Can you transcribe every line exactly and leave the pictures behind?

>>>

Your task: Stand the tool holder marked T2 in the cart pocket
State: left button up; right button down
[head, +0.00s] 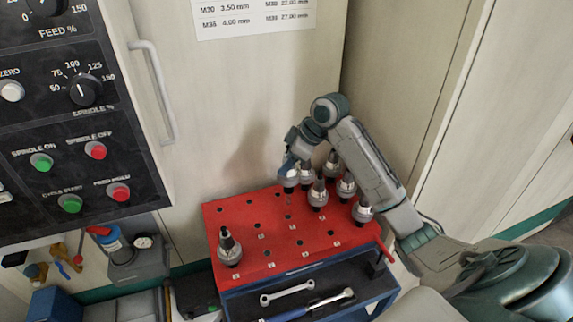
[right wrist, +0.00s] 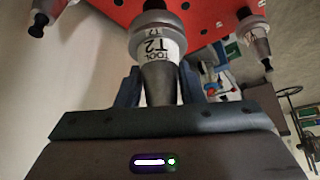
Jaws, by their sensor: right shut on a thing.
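The tool holder marked T2 (right wrist: 158,45) is a grey metal piece with a white label, upside down in the right wrist view. My right gripper (right wrist: 160,88) is shut on its tapered part. In the head view my right gripper (head: 291,164) holds this holder (head: 289,182) over the rear part of the cart's red top (head: 222,213). The red top has rows of small round pockets with little labels. Whether the holder's lower end touches the top or a pocket, I cannot tell. My left gripper is not in view.
Several other holders stand at the rear right of the red top, one (head: 318,195) close beside the held one. Another holder (head: 229,250) stands alone at the front left. A wrench (head: 287,293) lies on the dark shelf below. The middle pockets are free.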

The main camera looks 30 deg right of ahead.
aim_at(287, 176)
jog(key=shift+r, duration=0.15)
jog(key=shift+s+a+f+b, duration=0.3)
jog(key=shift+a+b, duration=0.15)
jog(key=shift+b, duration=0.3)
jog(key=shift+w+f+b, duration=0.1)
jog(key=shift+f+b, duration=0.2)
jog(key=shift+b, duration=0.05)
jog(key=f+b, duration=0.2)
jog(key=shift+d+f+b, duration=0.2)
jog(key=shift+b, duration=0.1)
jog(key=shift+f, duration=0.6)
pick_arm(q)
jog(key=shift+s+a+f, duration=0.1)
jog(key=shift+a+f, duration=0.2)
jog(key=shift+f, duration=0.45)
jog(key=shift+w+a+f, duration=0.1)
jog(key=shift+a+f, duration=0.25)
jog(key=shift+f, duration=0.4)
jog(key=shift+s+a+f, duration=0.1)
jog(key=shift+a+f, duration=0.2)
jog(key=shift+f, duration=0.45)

<<<

**Output below**
Your task: Stand the tool holder marked T2 in the cart pocket
State: left button up; right button down
[head, +0.00s] 
[right wrist, +0.00s] 
Jaws, by their sensor: right shut on a thing.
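The tool holder marked T2 (right wrist: 158,45) is a grey metal piece with a white label, upside down in the right wrist view. My right gripper (right wrist: 160,88) is shut on its tapered part. In the head view my right gripper (head: 291,164) holds this holder (head: 289,182) over the rear part of the cart's red top (head: 222,213). The red top has rows of small round pockets with little labels. Whether the holder's lower end touches the top or a pocket, I cannot tell. My left gripper is not in view.
Several other holders stand at the rear right of the red top, one (head: 318,195) close beside the held one. Another holder (head: 229,250) stands alone at the front left. A wrench (head: 287,293) lies on the dark shelf below. The middle pockets are free.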

The main camera looks 30 deg right of ahead.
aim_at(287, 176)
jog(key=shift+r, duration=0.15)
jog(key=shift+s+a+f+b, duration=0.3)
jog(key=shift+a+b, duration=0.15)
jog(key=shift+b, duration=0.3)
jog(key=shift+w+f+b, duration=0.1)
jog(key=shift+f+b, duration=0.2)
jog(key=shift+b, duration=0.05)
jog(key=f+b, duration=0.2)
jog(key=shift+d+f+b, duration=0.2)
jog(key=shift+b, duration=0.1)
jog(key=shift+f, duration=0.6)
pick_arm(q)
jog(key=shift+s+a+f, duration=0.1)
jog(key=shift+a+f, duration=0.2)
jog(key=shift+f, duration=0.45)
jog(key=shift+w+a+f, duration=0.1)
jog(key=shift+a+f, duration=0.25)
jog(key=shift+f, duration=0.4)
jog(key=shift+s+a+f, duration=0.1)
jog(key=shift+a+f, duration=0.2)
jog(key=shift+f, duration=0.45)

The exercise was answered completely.